23. Except where otherwise provided in the contract, all questions and disputes relating to the meaning of the specifications, designs, drawings and instructions herein before mentioned and as to the quality of workmanship, or materials used on the work, or as to any other question, claim, right, matter or thing whatsoever, in any way arising out of or relating to the contract, designs, drawing, specifications, estimates, instructions, orders or these conditions, or otherwise concerning the work, or the execution, or failure to execute the same, whether arising during the progress of the work or after the completion or abandonment thereof shall be referred to the sole arbitration of a Superintending Engineer of the State Public Works Department unconnected with the work at any stage nominated by the Chief Engineer concerned. If there be no such Superintending Engineer, it should be refereed to the sole arbitration of Chief Engineer concerned. It will be no objection to any such appointment that the arbitrator so appointed is a government servant. The award of the arbitrator so appointed shall be final, conclusive and binding on all parties to this Contract.
2. The disputes which arose between the parties were referred to arbitration. The arbitrator gave his award on 25-6-1980. A decree in terms of this award was passed by the Court after rejecting the objections raised by the Appellants. This decision has been confirmed by the High Court in appeal.

3. The present appeal of the Appellant is confined to three claims which have been allowed by the arbitrator, namely, Claims 2, 3 and 6 raised by the contractor-Respondent. The Appellant throughout con tended that these three claims were covered by the finality clause being Clause 11 of the contract and hence were not arbitrable under Clause 23 of the contract. This contention has been negatived by the Sub-Judge as well as by the High Court relying upon a decision of the High Court of Orissa at Cuttack in State of Orissa v. G.C. Kanungo (1979) SCC 48 Cut LT 505.

4. Under Clause 11 of the contract, there is an elaborate provision dealing with the power of the Engineer-in Charge to make any alterations or additions to the original specifications, drawings, designs and instructions. It, inter alia, provides that if for such alterations or additions no rate is specified in the contract, then the rates which are entered in the sanctioned schedule of rates of the locality during the period when the work is being carried out, would be paid. However, if this class of work, not provided for in the sanctioned schedule of rates then the contractor has the right, in the manner specified in that clause, to inform the Engineer-in-Charge of the rate at which he intends to carry out that work. If the Engineer-in-Charge does not agree to this rate he is given the liberty to cancel his order and arrange to carry out such class of work in such manner as he may consider advisable. The clause further provides that if the contractor commences such additional work or incurs any expenditure in respect of it before the rate are determined as specified in that clause, then the rate or rates shall be as fixed by the Engineer-in-Charge. In the event of a dispute, the decision of the Superintendent Engineer of the circle will be final. Under Clause 23, except as otherwise provided in the contract, all disputes are arbitrable as set out in that clause. The finality of rates, therefore, under Clause 11 is a provision to the contrary in the contract which is excluded from Clause 23.

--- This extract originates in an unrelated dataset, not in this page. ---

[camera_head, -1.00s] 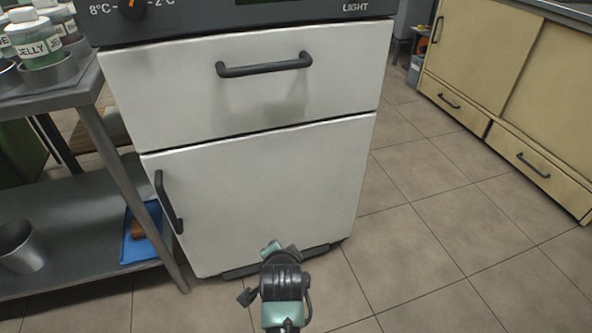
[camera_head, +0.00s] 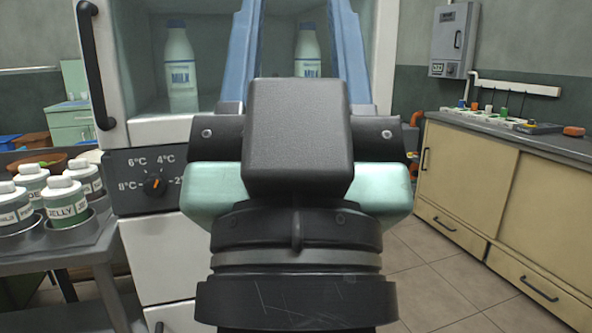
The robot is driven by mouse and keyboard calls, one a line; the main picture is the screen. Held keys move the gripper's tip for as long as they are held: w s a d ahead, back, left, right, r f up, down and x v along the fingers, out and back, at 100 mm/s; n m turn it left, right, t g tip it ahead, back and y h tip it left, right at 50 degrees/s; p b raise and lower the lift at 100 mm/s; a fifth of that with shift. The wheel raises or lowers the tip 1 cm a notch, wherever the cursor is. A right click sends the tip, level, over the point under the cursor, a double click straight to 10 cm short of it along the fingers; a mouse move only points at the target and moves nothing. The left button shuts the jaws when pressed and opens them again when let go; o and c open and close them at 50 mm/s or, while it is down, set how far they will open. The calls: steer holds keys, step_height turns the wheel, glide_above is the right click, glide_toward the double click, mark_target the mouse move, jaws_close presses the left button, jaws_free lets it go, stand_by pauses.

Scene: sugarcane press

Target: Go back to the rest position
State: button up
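My gripper (camera_head: 293,45) is raised close in front of the camera, seen from behind, with a black and mint-green body. Its two blue fingers point up and away from me, with a wide gap between them and nothing visible held there. The fingertips run past the top edge. Behind it stands a white fridge (camera_head: 160,245) with a black handle and a dial panel. Milk bottles show inside, one to the left (camera_head: 181,70) and one between the fingers (camera_head: 308,50). My gripper hides much of the fridge's middle and lower front.
A metal table (camera_head: 80,250) with several labelled jars, one marked jelly (camera_head: 66,205), stands at the left. A yellow cabinet counter (camera_head: 465,180) runs along the right, with a grey box (camera_head: 453,40) on the wall above. Tiled floor (camera_head: 440,280) is free between fridge and cabinets.

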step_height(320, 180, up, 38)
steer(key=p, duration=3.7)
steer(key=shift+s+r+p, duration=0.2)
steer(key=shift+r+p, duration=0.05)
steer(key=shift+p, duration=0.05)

6. This Court in the case of Prabartak Commercial Corporation Ltd. v. Chief Administrator Dandakaranya Project considered the interrelationship between two similar clauses in a construction contract. The Court was considering an appeal from the Madhya Pradesh High Court. The two clauses which this Court was required to consider are set out in the decision of the Madhya Pradesh High Court which is reported in Chief Administrator, Dandakaranya Project v. Prabartak Commercial Corporation Ltd. 1975 AIR MP 152. In that case also, Clause 14 which was the arbitration clause contained the following words “except as otherwise provided in the contract” all disputes would be referred to arbitration as set out therein. Clause 13-A of the same agreement was similar to Clause 11 in the present case. The Engineer-in-Chief was to determine the rate for any additional work. The decision of the Superintending Engineer was final in the event of a dispute.

7. This Court upheld the decision of the Madhya Pradesh High Court to the effect that when an arbitration clause specifically excluded from its purview disputes which were covered by Clause 13-A, these disputes would not be within the ambit of the arbitration clause. The awards, therefore, in that case were without jurisdiction and were void. The ratio of this case applies directly to the present case also. The arbitration award, therefore, insofar as it decides Claims 2, 3 and 6 is set aside. The appeal is accordingly allowed and the impugned award and decree is modified to the above extent.